The prime lending rate that the banks charge consumers will now rise to 10,5%, so expect to pay more on your bond, vehicle financing, credit cards and any other debt you carry.
Kganyago said that recent volatility of the rand, rising inflation and food prices accelerating faster than previously expected were among the key drivers of the Monetary Policy Committee’s (MPC’s) decision to once again hike interest rates.
The latest increase follows a 50 basis points hike in January this year.
Absa senior economist Jacques du Toit said interest rates have increased by a cumulative 200 basis points since early 2014 and have since returned to levels last seen at the beginning of 2010.
“The latest interest rate hike came against the background of continued upward pressure on inflation as a result of trends in and the outlook for major inflation drivers, such as the exchange rate, food prices, electricity tariffs, and oil and fuel prices,” he said.
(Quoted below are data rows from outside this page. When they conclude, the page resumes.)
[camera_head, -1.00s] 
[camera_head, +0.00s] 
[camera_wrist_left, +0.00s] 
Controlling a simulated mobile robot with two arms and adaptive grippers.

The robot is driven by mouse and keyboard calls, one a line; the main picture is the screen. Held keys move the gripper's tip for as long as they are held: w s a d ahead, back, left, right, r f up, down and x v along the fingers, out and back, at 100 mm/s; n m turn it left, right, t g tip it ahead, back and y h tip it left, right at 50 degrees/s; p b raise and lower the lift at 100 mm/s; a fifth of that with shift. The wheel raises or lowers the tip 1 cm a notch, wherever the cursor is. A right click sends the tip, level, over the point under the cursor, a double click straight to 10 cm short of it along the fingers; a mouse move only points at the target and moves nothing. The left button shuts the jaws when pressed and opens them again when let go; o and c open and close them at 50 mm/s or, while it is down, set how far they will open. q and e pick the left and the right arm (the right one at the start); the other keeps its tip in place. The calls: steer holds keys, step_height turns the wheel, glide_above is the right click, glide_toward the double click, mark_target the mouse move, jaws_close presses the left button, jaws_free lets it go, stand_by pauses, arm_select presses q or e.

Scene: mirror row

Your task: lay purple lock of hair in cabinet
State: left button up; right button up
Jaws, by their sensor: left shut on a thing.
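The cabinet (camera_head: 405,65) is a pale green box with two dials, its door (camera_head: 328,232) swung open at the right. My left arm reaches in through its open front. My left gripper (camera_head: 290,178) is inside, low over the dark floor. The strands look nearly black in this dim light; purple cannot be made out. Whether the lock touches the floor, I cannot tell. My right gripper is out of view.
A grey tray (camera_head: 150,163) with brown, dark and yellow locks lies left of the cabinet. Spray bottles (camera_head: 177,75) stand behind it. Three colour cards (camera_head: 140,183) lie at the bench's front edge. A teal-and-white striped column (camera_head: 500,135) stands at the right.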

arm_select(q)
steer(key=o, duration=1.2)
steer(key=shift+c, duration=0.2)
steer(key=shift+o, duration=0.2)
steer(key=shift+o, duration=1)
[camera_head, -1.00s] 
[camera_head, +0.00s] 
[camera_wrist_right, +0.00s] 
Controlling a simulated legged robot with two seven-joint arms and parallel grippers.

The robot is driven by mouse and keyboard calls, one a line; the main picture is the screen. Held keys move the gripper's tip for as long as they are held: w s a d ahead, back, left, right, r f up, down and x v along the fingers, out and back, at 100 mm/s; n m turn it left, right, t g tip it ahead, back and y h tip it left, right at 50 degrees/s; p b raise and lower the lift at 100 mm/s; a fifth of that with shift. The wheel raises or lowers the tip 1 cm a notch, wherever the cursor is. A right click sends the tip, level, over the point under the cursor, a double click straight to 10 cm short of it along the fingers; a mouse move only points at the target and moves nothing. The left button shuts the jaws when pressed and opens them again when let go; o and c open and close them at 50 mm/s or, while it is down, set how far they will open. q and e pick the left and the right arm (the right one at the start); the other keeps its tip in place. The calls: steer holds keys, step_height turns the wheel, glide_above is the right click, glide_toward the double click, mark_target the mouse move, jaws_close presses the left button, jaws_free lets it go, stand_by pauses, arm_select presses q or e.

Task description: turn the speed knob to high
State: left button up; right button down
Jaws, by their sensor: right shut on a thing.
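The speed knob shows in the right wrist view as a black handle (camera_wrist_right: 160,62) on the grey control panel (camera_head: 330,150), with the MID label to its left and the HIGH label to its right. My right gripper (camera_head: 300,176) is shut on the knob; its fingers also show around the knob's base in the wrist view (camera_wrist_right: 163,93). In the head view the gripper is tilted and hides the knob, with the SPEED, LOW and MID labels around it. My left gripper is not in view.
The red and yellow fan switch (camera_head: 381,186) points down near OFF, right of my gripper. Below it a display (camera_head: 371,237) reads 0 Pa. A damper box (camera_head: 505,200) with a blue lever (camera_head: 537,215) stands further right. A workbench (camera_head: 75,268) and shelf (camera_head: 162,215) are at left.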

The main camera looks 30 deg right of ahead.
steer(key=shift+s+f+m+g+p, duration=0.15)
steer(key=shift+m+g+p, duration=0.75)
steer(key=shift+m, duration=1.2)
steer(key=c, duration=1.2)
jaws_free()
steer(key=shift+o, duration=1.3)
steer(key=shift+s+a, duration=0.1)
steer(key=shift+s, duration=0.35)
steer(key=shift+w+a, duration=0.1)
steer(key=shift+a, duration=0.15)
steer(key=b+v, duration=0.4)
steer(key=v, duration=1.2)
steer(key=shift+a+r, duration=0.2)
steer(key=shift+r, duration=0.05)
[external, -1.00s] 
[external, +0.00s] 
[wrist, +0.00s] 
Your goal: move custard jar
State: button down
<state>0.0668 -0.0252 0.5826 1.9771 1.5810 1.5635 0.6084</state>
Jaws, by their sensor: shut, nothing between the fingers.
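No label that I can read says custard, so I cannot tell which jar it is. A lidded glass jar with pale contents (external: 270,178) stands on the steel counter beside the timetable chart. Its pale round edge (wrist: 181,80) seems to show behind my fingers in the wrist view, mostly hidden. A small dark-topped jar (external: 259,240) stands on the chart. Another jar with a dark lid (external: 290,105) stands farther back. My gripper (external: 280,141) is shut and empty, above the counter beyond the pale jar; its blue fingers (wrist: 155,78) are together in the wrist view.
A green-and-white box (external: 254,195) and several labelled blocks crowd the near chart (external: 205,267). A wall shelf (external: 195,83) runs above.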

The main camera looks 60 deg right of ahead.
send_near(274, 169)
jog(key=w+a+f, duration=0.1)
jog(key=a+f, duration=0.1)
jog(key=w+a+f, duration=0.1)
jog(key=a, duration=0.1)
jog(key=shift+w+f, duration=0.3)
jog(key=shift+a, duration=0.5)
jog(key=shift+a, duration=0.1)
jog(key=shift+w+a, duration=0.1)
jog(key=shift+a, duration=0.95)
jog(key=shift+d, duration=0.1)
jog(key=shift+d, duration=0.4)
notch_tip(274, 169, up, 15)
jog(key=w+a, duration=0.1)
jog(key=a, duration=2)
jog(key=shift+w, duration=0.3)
Further hikes are expected for the rest of the year, which du Toit said would mean that debt repayments will increase “contributing to additional financial strain on consumers”.
“Banks are to continue to monitor economic and consumer-related trends regarding their risk appetite and lending criteria.”
Pam Golding CEO Dr Andrew Golding said that the additional hike so close to January’s increase was unfortunate.
“We had hoped that the repo rate would remain stable following the good news that the rand had strengthened since the last MPC meeting and South Africa’s fiscal policy has tightened, taking some pressure off monetary policy. Coupled with this, on the global front the Federal Reserve Bank is not hiking rates as aggressively as initially anticipated and the European Central Bank continues to ease monetary policy,” he said.
“Although we are currently in an upward repo rate cycle, interest rates are still not near the highs experienced in 2008 and are not expected to increase significantly during the year. So although housing activity in South Africa has slowed along with house price growth, the demand for homes remains strong and the market retains its resilience.”
The Sarb expects inflation to average 6,6% this year.